Sunday's Times featured an op-ed by author Mark Helprin arguing that authors (and their descendents) deserved copyrights in perpetuity for their work. While Helprin has written what is by far our favorite novel of all time, we are extremely wary of his political views, which can be found frequently on the op-ed page of the Wall Street Journal, if that gives you any idea. Still, something about his argument seemed plausible, which deeply disturbed us. Knowing very little about the law, we turned to Maud Newton, who possesses the three most important qualities we look for in an expert on the subject: she is a writer, she is a former tax attorney, and she answers our e-mails. The discussion follows.
So is Helprin's argument sound?
No, not really. Slippery, but not sound.
Not even from a legal standpoint?
The Constitution authorizes Congress to give authors and artists exclusive rights to their work "for limited Times." Limited is by definition not perpetual But then, as my high school government teacher was fond of observing, "The Constitution says whatever the Supreme Court says it says." I wouldn't put it past the current court to rule that "limited Times" means anything short of infinity.
How about from a moral one?
Let's stay focused on the law for a minute.
But shouldn't authors and their descendents have the right to royalties from their work?
Authors hold copyright for life plus 70 years, meaning that their heirs reap the benefits of exclusive rights for seven full decades after they die. But the purpose of exclusive rights like copyright and patent — both of which flow from the same twenty-seven words of the Constitution — is "To promote the Progress of Science and useful Arts," not to fund vacations for John Grisham's great-great-grandchildren.
What about Helprin's point that we're giving less privilege to a work of art than a commodity, which can be owned in perpetuity?
Copyright is not, constitutionally, a form of property. It's a government-granted monopoly on the right to reproduce a work. And if this sounds like a lot of Libertarian live-free-or-die mumbo jumbo, blame the Supreme Court — which speaks in terms of "the scope of the limited monopoly that should be granted to authors" — not me.
So this could be likened to a patent situation?
Again, copyright and patent laws flow from the same constitutional provision, so yes.
Doesn't the current system actually privilege publishers over writers or their descendents?
How so? Helprin wants Times subscribers to get all teary-eyed for the poor authors' progeny screwed by Barnes & Noble, but his public domain example is craftily disingenuous. Think about it: you can pick up a new copy of Huck Finn for ten bucks or seven bucks or three bucks — or you can read it for free online.
(Most people don't realize this, but the company that challenged the most recent copyright extension all the way to the Supreme Court, and lost, was a nonprofit electronic publisher that posts works in the public domain at no charge to readers.)
You want to talk about corporations riding to riches on the backs of authors and artists? Take a look at the copyright rules and terms for "works made for hire."

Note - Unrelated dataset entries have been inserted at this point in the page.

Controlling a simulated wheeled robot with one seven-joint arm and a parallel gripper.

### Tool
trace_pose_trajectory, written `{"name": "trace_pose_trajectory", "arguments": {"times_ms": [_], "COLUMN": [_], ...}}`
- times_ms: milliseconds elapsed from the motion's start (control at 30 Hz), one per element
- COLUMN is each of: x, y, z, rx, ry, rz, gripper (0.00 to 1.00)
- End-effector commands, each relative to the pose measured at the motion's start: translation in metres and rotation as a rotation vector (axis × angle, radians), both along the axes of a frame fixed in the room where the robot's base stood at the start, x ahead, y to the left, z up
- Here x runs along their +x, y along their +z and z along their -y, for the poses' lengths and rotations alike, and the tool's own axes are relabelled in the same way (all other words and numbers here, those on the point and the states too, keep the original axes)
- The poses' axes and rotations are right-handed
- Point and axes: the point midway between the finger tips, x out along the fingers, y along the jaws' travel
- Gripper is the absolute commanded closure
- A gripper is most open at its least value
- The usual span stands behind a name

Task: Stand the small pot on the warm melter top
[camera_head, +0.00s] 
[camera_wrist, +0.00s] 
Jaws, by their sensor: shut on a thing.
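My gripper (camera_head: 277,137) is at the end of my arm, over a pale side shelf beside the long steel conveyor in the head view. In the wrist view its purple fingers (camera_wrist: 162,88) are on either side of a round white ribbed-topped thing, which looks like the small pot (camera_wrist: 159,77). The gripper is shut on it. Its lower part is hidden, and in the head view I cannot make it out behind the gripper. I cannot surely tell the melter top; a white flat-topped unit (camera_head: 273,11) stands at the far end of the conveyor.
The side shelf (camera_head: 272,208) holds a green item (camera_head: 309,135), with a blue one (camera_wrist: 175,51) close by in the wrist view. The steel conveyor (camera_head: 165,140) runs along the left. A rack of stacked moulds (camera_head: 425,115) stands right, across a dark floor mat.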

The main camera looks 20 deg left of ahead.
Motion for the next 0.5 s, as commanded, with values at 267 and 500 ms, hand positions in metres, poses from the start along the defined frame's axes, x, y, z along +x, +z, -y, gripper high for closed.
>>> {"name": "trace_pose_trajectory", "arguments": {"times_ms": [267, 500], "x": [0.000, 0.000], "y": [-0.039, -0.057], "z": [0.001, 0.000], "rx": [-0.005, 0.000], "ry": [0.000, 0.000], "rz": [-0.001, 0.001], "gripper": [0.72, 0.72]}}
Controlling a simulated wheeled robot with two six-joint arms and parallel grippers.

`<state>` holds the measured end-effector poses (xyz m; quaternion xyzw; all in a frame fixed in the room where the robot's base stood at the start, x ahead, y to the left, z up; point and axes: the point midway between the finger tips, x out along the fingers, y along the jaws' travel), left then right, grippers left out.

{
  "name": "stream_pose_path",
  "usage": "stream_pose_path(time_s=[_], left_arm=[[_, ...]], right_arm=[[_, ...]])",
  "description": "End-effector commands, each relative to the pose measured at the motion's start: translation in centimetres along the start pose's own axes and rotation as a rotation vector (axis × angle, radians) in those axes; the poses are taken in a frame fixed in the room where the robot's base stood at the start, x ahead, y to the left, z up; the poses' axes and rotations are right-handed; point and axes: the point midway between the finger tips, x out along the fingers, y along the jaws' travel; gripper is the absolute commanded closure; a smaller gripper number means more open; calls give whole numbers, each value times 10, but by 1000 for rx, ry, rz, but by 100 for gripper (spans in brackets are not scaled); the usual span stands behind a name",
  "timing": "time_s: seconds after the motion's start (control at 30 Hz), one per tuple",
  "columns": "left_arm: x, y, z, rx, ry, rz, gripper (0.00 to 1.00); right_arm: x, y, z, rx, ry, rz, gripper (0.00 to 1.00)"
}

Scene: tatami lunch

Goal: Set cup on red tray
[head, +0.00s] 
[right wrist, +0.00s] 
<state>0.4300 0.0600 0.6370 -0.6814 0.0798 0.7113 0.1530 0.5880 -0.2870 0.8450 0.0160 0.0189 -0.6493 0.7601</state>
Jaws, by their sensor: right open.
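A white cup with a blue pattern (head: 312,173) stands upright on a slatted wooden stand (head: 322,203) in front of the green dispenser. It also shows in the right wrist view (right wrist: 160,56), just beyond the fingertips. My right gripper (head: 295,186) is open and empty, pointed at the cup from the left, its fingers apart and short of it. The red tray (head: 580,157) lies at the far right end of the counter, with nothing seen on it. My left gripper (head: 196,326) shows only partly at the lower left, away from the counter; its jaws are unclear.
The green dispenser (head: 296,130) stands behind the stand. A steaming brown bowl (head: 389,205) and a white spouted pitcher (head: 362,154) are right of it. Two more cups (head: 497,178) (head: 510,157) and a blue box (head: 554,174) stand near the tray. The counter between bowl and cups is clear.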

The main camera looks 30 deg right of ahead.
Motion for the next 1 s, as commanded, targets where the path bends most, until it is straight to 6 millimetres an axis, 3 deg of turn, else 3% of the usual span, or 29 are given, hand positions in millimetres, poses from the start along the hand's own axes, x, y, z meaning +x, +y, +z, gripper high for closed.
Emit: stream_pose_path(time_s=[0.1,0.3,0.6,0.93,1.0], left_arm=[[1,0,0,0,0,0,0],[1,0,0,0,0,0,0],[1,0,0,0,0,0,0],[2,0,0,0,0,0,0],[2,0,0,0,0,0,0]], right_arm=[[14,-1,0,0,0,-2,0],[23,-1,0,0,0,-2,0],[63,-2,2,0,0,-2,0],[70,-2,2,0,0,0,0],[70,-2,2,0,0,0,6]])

Out of curiosity, who owns your Gawker posts? You, or Nick Denton? [Denton does, but given the crap I churn out, he's welcome to it. - Ed.]
Sure, 70 years is a long time, but Saul Bellow's daughter is going to need some of that money to go to college.
Haha! Yeah, how old is she now, six? I guess she has sixty-some-odd years to work it like the Beckett and Joyce estates or get a job.
We all know the '98 copyright extensions were enacted to benefit Disney, yet you didn't see old Walt trying to track down the descendants of the Brothers Grimm to give them their fair share for Cinderella.
And there you have it. Screw you, Helprin! Nobody's going to be reprinting Memoir From An Antproof Case a hundred years from now anyway, so don't worry about it.